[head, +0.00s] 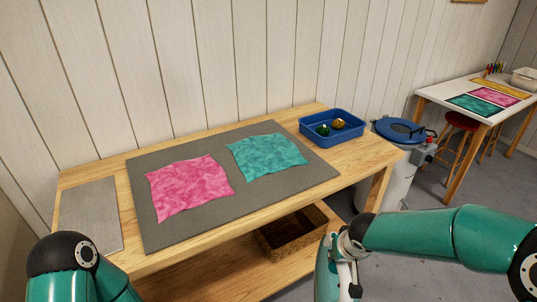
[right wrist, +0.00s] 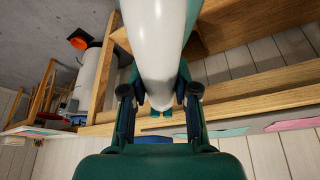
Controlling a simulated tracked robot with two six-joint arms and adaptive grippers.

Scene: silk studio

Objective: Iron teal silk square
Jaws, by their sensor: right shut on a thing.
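The teal silk square (head: 267,156) lies wrinkled on the right part of the grey mat (head: 265,205) on the wooden workbench. A pink silk square (head: 188,188), also wrinkled, lies to its left. My right gripper (right wrist: 159,92) is shut on a white and teal thing that looks like the iron (right wrist: 159,45), filling the middle of the right wrist view. In the head view my right arm is in front of the bench, to the right and nearer than the teal square, not over it. My left gripper is not in view.
A metal plate (head: 90,216) lies at the bench's left end. A blue tray (head: 347,137) with a green and a gold object stands at its right end. A basket (head: 290,236) is on the lower shelf. A white table (head: 463,102) with coloured squares stands at the far right.
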───
EXERCISE => Repeat the listing in full and exactly. Leave any pictures out.

COMPLETED TASK =>
[head, +0.00s] 
[right wrist, +0.00s] 
Controlling a simulated tracked robot with two six-joint arms and adaptive grippers.

Scene: silk studio

Objective: Iron teal silk square
Jaws, by their sensor: right shut on a thing.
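The teal silk square (head: 267,156) lies wrinkled on the right part of the grey mat (head: 265,205) on the wooden workbench. A pink silk square (head: 188,188), also wrinkled, lies to its left. My right gripper (right wrist: 159,92) is shut on a white and teal thing that looks like the iron (right wrist: 159,45), filling the middle of the right wrist view. In the head view my right arm is in front of the bench, to the right and nearer than the teal square, not over it. My left gripper is not in view.
A metal plate (head: 90,216) lies at the bench's left end. A blue tray (head: 347,137) with a green and a gold object stands at its right end. A basket (head: 290,236) is on the lower shelf. A white table (head: 463,102) with coloured squares stands at the far right.

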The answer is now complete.